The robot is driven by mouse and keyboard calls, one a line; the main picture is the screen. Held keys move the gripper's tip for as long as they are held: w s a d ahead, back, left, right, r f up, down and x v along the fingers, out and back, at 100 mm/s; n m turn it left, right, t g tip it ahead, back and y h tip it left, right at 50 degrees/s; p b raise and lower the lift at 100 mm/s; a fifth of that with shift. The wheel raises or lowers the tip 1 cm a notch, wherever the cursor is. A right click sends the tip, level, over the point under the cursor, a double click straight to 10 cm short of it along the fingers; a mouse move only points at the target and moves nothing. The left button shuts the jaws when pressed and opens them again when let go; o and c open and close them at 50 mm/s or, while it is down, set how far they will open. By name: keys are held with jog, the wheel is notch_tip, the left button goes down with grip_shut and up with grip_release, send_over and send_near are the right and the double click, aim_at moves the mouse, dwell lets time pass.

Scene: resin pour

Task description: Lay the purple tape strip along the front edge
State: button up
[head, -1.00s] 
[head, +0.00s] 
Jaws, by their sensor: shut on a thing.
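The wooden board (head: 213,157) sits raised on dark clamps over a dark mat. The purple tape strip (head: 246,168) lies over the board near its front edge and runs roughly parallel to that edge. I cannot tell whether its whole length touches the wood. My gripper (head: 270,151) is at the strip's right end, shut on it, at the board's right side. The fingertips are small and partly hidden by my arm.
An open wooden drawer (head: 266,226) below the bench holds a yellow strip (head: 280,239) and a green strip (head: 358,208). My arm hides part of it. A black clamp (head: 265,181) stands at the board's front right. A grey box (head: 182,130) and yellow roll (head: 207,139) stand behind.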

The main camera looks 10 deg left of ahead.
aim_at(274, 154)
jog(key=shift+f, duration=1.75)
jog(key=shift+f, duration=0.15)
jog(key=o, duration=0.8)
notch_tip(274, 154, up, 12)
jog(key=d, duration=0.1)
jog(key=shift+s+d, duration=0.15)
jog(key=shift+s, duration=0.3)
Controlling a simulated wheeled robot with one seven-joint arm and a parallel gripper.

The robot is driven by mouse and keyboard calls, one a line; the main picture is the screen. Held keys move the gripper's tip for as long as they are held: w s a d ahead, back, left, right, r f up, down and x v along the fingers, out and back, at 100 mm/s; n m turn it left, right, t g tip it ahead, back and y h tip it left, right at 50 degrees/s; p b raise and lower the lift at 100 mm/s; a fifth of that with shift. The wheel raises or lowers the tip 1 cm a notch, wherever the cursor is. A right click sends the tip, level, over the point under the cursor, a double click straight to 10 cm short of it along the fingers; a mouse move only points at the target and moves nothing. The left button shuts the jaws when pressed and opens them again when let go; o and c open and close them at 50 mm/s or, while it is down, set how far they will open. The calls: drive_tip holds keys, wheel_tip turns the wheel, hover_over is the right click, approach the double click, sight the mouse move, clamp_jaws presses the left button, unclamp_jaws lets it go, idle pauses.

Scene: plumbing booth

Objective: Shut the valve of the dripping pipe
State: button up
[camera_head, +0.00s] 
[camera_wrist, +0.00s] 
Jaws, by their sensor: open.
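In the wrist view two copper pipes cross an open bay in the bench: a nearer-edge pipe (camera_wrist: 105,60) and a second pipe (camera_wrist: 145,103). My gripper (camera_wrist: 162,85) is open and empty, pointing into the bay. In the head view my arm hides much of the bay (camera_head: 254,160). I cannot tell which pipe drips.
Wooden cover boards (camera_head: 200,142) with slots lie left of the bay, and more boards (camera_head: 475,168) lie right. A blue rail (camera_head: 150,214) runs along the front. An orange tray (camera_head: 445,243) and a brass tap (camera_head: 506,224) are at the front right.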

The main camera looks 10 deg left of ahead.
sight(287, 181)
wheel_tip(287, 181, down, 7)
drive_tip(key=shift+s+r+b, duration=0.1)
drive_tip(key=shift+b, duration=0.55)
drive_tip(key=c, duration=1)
#####
[REQUIRED TASK] Show every line in the entries where the string "Scene" occurs.

[IN RESPONSE]
Scene: resin pour
Scene: plumbing booth

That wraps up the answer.